After six months or so of slight pulsing from the rear brake I’ll finally be replacing the rear brake disc. As a daily commuter on the GS I decided to wait until the current pads were worn out so I could start with a fresh set. In this case I matched a Braking brand wavy rotor with the Braking brand pads. I’ll also be taking the opportunity to sand and grease the caliper pin, which can wear and cause poor performance.
Step one of course was removing the caliper and pulling the old rotor off. Caliper is super easy to remove. The rotor requires a bit of heat to each bolt and a torx bit long enought to clear the housing. I used a butane torch and a torx bit in an extension driver with a bit of painters tape to protect the final drive.

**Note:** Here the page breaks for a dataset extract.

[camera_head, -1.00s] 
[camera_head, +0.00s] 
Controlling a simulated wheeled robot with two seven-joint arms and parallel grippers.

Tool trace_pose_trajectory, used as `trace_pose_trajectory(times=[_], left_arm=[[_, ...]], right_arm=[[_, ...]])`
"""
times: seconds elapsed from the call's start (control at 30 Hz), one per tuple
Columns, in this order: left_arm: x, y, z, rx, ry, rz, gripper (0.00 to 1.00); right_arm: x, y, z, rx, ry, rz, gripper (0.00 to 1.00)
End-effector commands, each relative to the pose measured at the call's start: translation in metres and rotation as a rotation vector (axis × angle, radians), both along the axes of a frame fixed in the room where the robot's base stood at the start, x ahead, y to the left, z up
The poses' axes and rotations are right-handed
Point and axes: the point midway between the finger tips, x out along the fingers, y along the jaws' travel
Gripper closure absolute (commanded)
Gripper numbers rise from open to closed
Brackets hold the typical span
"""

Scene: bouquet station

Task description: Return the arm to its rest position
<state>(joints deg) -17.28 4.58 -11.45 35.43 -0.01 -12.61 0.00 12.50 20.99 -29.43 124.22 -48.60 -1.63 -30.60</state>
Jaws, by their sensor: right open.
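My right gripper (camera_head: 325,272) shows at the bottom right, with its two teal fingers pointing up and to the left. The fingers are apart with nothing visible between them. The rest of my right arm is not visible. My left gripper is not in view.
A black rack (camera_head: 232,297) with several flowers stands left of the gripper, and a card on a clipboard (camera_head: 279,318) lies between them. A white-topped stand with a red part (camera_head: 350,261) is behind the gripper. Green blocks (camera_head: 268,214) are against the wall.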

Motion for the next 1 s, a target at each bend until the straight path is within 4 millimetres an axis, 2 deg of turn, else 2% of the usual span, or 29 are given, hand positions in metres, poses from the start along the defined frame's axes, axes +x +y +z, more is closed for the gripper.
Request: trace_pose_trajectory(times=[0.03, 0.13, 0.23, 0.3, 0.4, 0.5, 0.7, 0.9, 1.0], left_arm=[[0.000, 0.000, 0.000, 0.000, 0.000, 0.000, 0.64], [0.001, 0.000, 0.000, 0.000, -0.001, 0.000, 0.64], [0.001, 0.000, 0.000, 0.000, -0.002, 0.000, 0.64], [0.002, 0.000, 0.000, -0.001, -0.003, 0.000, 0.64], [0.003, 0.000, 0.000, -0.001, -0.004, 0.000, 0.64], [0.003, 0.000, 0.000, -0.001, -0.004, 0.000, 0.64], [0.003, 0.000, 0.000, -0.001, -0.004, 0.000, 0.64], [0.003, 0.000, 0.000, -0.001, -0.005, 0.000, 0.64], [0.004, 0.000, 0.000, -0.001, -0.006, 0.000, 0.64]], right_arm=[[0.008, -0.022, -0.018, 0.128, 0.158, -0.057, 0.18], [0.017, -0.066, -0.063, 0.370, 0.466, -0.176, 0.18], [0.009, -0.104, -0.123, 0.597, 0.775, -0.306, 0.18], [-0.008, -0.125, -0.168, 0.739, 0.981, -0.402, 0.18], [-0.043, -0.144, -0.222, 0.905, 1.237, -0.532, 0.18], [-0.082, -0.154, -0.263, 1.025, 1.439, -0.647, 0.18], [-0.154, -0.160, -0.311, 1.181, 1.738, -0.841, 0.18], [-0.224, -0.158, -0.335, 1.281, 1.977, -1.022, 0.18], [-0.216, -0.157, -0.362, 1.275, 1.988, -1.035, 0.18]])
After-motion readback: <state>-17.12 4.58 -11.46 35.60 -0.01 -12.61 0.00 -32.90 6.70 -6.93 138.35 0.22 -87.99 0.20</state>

Out with the old and in with the new. Wavy rotors look waaaay cooler than OEM. Oh yeah, and they dissipate heat better or some such. After the old rotor came off the bolts got the wire brush treatment and the bolt holes needed some cleaning to remove the old thread locking compound.
Once everything is cleaned up, including removal of the coating on the new rotor, time to install. New thread locker is needed for each bolt.
Back in the way it came out. I fitted the first bolt and snugged it down so I could spin the rotor an do the opposing bolt to prevent the rotor from flopping everywhere. Once you snug them all up they get an inital torque of 12 nm, then a final of 30 nm.
Braking brand recommends new pads to bed in a new rotor. Lucky me I hads some. What no one ever mentions is the perfect storm they both make. I’m still amazed I even got the caliper back on with those new pads. Almost took longer than the whole rest of the process.
My caliper pad pin is pretty well at its service limit by next pad change. I greased the caliper with moly at all the good spots and will order a new pin set with my next pads.
200 mile break in after the inital bed in process. I commute on my bike so that was about a week but it feels like forever. With the new short levers I installed the brakes feel great and work great too. We’ll see how they do now the rain is back. I’ll post an update after some good wet weather commuting.